Sunday, November 14, 2010

Now You Know

As I said on Wednesday, it isn’t often that television uses words that are hard to understand. Any hard to understand or deep subject is abstruse. Or, to make sure you understand, abstruse means hard to understand, deep. (Deep is the word my dictionary used. It hardly seems abstruse enough for the definition of abstruse.)


Abstruse appeared in English in the 1590s, either from the Middle French word abstrus, which had come to Middle French in the 16th century, or perhaps directly from the Latin abstrusus, which is the past participle of abstrudere, which means conceal. It literally means “to push away”, because “ab-“ means away and “trudere” means to push or thrust.

Esoteric, for those in the know (the cognoscenti), is an adjective meaning “intended for or understood by only a chosen few, as an inner group of disciples or initiates.” It is used ideas, doctrines, literature, and other similar items. Those ideas, doctrines, literature, etc. are known as esoterica.

Having come to English in the 1650s from the Greek word esoterikos, which means “belonging to an inner circle”, it was originally associated with the mystic Pythagorean philosophic doctrines that started to develop about 500 B.C. However, etymonline.com says “according to Lucian, the division of teachings into exoteric and esoteric originated with Aristotle.” Esoterikos is formed from esotero, which means “more within” (the comparative adverb of eso, which means “within”) and is related to eis, which means “into” and en, which means “in”.

The plural noun esoterica (a Greek or Latin scholar will need to provide the singular form) appeared by 1807 as a Modern Latin form of the Greek word.

The word exoteric is an adjective referring to things external, like “the outside world”. It also is the opposite of esoteric in its application to ideas, etc. “not limited to a select few or an inner group”. It is something suitable for even the uninitiated, or that can be understood by the public or hoi polloi. It is formed by the changing of the prefix from inner (eso-) to outer (exo-). Which makes one wonder why we don’t have words like esoumbilical and exoumbilical, words I have just made up (see blog of 10/24).

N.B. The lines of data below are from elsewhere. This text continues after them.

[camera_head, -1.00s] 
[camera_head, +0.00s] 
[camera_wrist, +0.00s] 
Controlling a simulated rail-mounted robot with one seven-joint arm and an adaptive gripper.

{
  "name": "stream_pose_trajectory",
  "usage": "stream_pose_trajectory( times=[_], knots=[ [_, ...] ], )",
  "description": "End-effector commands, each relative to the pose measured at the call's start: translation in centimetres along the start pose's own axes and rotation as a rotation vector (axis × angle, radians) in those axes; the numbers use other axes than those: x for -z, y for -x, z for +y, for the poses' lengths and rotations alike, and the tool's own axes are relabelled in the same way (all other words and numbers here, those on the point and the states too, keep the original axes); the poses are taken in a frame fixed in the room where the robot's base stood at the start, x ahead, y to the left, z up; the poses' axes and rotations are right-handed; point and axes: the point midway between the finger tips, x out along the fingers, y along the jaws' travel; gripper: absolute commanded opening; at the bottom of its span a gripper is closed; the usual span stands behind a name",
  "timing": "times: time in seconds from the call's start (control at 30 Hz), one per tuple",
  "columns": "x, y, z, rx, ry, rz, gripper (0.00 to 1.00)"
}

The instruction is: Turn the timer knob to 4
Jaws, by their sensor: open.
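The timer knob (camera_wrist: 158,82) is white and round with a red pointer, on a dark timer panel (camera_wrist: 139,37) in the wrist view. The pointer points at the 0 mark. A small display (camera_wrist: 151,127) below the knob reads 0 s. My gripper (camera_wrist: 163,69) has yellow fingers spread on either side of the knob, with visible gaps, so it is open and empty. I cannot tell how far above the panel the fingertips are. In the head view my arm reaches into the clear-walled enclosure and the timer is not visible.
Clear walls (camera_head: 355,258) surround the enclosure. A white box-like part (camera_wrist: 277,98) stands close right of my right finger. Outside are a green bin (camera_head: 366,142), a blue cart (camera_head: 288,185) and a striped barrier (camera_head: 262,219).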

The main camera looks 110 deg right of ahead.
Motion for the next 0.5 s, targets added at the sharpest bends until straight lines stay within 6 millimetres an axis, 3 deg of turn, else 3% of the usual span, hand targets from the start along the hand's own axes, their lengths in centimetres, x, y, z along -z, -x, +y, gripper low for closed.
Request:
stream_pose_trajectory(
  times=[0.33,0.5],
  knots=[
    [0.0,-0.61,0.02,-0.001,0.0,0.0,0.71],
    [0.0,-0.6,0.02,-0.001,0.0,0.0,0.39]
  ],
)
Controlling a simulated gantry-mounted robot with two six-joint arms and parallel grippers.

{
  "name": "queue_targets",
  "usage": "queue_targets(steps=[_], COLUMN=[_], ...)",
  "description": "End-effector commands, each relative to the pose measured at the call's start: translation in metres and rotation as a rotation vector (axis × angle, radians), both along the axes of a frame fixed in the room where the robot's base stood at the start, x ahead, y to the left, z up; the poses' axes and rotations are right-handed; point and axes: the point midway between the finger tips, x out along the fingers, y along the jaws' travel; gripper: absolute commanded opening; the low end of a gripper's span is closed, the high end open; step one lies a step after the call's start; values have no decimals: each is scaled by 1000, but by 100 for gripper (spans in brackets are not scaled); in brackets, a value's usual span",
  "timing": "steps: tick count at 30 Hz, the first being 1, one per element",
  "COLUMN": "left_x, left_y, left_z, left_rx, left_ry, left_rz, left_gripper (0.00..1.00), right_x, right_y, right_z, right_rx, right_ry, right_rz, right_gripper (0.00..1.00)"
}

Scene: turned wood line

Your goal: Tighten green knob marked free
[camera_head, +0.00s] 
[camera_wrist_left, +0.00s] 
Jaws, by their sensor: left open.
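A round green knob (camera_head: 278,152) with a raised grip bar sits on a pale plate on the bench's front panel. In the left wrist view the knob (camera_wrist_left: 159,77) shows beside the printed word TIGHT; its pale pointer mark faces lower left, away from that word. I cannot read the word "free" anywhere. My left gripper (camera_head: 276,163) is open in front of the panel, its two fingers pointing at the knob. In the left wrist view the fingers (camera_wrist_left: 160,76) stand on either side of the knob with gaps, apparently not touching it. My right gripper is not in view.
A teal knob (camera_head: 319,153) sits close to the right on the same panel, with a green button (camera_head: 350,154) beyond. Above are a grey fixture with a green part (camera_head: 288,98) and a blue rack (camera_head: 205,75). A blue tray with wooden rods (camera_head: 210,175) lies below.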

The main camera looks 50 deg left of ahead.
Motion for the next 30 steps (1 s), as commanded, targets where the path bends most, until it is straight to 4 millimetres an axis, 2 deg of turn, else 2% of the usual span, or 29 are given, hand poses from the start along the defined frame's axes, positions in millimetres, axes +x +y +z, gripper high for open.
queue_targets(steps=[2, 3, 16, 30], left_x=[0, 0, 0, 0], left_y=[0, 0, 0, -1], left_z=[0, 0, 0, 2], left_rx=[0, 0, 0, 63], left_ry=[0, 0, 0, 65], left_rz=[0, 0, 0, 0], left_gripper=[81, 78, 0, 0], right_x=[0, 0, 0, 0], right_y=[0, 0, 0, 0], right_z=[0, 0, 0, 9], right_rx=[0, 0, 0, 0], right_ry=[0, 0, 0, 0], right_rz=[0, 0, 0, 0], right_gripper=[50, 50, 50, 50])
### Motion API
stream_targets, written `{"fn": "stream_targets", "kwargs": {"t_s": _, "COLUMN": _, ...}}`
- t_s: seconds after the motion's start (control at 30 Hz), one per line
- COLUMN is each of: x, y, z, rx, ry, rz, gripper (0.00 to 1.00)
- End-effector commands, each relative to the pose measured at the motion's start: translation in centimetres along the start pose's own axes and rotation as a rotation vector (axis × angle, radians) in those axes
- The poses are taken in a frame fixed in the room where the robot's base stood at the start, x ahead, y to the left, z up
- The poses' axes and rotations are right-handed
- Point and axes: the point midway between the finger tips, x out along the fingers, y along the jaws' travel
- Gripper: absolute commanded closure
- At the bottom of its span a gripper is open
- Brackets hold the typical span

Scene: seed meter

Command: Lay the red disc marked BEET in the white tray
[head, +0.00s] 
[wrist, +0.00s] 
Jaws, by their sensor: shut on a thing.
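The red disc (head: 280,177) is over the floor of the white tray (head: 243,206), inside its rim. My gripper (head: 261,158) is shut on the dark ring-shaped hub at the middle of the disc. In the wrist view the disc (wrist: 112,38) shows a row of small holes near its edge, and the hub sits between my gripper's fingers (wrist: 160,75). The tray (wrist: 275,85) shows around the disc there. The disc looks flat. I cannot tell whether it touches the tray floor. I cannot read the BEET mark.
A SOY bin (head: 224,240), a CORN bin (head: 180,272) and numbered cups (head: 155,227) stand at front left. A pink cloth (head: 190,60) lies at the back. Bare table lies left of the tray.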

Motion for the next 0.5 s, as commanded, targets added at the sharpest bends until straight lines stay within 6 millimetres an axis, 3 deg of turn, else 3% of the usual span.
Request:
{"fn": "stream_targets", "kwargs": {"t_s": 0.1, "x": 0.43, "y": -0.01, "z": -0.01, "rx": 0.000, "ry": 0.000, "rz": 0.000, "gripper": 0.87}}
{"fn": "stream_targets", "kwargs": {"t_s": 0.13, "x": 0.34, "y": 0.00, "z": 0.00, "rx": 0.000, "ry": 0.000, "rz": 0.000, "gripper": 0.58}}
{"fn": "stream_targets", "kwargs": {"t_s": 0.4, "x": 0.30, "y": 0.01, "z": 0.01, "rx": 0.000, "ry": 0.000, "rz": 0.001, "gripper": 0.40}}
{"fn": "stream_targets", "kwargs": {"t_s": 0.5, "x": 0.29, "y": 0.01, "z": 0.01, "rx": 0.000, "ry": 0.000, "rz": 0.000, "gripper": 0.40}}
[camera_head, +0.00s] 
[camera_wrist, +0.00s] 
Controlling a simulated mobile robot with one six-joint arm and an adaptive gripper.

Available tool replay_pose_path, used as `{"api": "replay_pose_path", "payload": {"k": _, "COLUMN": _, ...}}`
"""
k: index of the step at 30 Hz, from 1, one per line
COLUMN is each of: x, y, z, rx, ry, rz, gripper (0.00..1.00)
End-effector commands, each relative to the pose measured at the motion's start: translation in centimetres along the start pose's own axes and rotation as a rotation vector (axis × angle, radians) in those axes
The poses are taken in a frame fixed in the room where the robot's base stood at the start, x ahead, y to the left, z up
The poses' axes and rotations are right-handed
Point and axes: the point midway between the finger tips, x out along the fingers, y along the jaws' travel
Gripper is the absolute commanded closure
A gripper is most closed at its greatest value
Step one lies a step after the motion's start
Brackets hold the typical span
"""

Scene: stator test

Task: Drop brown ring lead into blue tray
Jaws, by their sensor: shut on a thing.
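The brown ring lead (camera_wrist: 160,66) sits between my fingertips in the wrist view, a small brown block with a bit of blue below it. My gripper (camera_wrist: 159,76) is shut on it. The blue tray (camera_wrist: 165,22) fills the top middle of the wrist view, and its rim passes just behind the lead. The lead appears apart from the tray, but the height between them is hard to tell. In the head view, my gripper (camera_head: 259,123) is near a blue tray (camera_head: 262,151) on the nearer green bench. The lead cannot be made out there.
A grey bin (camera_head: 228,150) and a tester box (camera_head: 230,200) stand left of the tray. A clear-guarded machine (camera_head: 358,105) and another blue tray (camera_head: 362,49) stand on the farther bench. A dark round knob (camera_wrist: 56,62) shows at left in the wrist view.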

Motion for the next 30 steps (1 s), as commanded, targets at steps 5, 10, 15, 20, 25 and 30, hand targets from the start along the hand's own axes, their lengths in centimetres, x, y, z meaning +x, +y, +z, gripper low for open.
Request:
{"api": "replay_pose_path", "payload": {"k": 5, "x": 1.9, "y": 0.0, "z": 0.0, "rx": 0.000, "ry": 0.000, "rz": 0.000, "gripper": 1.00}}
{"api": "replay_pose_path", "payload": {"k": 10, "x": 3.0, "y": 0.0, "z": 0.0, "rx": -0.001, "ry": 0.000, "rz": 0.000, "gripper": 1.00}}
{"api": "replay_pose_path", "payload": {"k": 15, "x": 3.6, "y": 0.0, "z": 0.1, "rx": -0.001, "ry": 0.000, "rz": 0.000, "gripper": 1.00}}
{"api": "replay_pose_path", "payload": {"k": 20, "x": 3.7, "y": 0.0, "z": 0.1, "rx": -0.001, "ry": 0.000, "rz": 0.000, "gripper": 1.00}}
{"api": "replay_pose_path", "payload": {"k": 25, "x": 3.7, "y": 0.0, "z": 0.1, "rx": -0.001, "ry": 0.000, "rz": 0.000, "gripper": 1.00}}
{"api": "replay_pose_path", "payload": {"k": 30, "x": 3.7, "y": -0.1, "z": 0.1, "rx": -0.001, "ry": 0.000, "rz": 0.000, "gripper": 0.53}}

A cognoscente, as used above, is a person with special knowledge in some field, especially one of the fine arts. The plural is cognoscenti. It has a sense of inside knowledge that the word expert doesn’t have. Cognoscente (pronounced koe-nyoe-shen-tay by the cognoscenti, the g being silent) is an Italian word adopted into English without spelling change in 1778. In Italian it means connoisseur, and came originally from the Latinized word conoscente, which literally means “knowing man”. It has the same root word, cognoscentum, as our words cognition, cognizant, and, believe it or not, connoisseur.

A connoisseur, by the way, is a person who has expert knowledge and keen discrimination in some field, especially in the fine arts or matters of taste. It came to English in 1714 from the French, who in Modern French spelled it connaiseur. In Old French it was spelled conoisseor, which was a form of their word for “to know”, conoistre. Conoistre came from the verb form of the Latin present participle cognoscentum, the verb form being cognoscere.

In the case of the initiated, all roads lead to Rome. Now you know, but don't tell anyone else.